Topeka, KS – The Kansas Department of Labor (KDOL) recently received settlement in the case of KDOL versus Labor Pros, LLC., Elite Employment Group, Inc. and Gregory D. Van Etten, after 10 months of investigation. This dispute involved the failure to secure payment of workers compensation insurance, the failure to file accident reports in a timely manner with the division, the failure to pay workers compensation benefits when due and the false or misleading statements made, without admitting or denying any violation and to avoid any further administrative hearings.
Ezra Ginzburg, Assistant Attorney General, KDOL, was the lead attorney on the case along with Jon Flippin, Special Investigator. The $80,000 civil penalty collected will be distributed per the settlement agreement for the violations of K.S.A. 44-532.

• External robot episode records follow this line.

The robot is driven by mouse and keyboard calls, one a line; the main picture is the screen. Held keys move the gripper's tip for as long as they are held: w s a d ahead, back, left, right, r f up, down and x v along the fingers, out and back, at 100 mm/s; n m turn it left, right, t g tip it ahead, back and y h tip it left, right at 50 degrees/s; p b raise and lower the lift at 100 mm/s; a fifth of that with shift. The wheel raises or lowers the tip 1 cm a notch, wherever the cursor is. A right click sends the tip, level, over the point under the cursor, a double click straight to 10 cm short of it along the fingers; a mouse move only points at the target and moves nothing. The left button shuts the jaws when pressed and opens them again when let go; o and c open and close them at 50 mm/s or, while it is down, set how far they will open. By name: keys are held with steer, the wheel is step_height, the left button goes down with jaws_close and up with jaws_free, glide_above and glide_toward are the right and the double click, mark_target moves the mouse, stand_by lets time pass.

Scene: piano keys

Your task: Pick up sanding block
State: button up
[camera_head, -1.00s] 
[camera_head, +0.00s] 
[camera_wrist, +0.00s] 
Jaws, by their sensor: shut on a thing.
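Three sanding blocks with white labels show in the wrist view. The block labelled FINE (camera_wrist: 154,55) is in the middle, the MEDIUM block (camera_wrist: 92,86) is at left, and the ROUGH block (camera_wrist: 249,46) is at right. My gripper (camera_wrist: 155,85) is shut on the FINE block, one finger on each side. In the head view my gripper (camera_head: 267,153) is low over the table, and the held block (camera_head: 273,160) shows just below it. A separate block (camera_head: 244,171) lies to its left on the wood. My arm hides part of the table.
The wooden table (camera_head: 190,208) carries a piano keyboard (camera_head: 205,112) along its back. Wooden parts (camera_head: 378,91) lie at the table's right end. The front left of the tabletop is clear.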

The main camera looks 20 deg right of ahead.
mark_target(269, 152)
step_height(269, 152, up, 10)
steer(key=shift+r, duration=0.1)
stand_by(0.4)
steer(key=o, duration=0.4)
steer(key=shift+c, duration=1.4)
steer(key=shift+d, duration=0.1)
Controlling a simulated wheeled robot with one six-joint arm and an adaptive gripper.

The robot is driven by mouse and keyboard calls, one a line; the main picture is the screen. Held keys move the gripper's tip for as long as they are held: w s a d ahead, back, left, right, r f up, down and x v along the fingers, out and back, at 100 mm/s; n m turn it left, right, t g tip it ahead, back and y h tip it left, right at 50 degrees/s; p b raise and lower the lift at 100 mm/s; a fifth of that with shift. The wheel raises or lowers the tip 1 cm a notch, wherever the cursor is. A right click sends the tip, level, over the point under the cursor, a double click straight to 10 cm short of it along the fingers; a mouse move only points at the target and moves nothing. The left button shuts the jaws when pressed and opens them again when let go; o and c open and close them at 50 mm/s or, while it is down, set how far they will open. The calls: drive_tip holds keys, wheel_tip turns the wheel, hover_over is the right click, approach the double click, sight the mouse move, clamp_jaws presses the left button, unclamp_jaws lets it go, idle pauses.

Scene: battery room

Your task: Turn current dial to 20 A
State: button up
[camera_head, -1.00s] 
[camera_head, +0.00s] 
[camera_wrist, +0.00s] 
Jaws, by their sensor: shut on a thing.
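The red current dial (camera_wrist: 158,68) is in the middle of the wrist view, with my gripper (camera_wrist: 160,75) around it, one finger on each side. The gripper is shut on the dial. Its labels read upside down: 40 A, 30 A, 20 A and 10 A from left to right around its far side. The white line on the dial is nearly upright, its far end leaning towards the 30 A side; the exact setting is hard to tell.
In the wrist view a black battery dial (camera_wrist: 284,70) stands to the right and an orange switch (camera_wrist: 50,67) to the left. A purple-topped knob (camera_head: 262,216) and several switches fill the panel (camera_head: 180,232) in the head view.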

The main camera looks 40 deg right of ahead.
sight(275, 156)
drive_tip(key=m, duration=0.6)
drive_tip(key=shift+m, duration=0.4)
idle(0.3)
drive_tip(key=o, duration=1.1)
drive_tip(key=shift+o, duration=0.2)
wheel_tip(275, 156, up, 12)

Workers Compensation fraud includes:
- Making false or misleading statements to obtain benefits
- Presenting a false certificate of insurance
- Submitting a charge for health care not furnished
- Employer failure to secure workers compensation insurance
- Repeated failure by employer to timely file accident reports
Employers, employees and taxpayers pay the cost of fraud in lost jobs, lost profit, lower wages and higher cost for goods and services. Secretary Gordon’s priority is to crack down on those who commit fraud.
Five hundred ninety-four workers compensation fraud and abuse referrals were received and investigated by the KDOL Workers Compensation Fraud Unit in calendar year (January – December 2015). In addition to the Labor Pros, Inc. case, 68 fraud and abuse administrative cases were prosecuted and one criminal case collected more than $301,593 in fraud and abuse fines and restitution.